Atmospheric pollution models are central to understand and predict local high concentration episodes that may occur in a defined area (e.g. cities, sensitive areas like industrial sites, etc.). These models generally involve complex, heterogeneous and multi-scales dynamics and physics, leading to an important computational time.
In view of fastening the simulations, performing predictions and estimations, etc. it is relevant to construct surrogate dynamical models that can be use quickly and easily in place of complex and expensive simulators. Typical applications are the observer design, parametric simulation and
potentially feedback control design.
The purpose of the thesis is to investigate different model approximation and identification methods based on sparse time-domain data. More specifically, the candidate will run different simulations with different excitations on the considered atmospheric model. Then, on the basis of these data, different model structure will be investigated: linear, bilinear, quadratic.
The considered data will be based on the simulations outputs of a meso-scale meteorological research model designed and performed by the candidate or previous works and based on observations of pollutants dispersion.

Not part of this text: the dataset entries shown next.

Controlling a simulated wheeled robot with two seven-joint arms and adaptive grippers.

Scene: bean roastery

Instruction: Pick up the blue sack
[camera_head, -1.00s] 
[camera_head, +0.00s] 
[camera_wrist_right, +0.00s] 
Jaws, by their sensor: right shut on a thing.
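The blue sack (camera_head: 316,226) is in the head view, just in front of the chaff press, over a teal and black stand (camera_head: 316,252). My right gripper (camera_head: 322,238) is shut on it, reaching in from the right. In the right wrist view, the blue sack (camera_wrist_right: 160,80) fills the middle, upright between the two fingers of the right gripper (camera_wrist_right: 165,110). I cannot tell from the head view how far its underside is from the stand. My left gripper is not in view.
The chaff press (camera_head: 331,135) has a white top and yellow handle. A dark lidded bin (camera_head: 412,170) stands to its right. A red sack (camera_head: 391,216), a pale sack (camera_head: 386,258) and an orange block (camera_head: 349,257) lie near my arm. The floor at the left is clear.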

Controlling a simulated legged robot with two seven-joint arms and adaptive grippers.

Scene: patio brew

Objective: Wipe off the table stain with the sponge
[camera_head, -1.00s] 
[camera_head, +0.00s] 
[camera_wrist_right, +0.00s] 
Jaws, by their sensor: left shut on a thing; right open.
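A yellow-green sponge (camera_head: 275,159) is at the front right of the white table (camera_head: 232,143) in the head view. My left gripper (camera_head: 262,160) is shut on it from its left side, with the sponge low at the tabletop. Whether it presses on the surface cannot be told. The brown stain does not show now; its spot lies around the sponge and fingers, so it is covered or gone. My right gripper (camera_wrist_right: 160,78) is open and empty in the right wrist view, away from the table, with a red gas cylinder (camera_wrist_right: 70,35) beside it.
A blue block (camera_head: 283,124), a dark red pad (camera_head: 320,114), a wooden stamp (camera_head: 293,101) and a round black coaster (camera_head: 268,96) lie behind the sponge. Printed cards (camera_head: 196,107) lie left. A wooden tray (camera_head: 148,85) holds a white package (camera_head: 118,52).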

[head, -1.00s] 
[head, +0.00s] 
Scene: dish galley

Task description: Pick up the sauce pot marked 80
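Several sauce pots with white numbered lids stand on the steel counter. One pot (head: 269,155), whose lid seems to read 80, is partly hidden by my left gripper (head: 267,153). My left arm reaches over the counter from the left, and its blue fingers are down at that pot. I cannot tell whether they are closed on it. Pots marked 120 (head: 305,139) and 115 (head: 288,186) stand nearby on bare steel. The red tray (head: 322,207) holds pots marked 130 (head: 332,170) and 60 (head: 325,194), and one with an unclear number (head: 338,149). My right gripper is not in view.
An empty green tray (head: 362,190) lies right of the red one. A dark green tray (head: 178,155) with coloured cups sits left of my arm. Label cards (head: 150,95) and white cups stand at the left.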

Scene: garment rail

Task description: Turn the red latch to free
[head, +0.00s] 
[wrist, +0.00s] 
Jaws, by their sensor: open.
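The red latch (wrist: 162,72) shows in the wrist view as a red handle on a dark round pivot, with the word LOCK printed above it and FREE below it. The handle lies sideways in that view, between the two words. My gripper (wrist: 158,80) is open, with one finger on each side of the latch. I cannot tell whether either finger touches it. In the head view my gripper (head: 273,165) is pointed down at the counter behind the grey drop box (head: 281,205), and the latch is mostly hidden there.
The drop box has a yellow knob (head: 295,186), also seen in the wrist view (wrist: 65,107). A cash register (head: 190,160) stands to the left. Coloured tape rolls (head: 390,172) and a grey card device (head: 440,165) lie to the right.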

An illustration is given in the below frames presenting a plume dispersion obtained with a high fidelity LES simulator (left frames) and with a low complexity linear and quadratic model (right frames). More specifically, snapshots of a pollutant dispersion configuration obtained with a highly consuming LES simulation (left) and with a reduced quadratic model (right). It is interesting to notice that the low complexity model catches well the plume trend.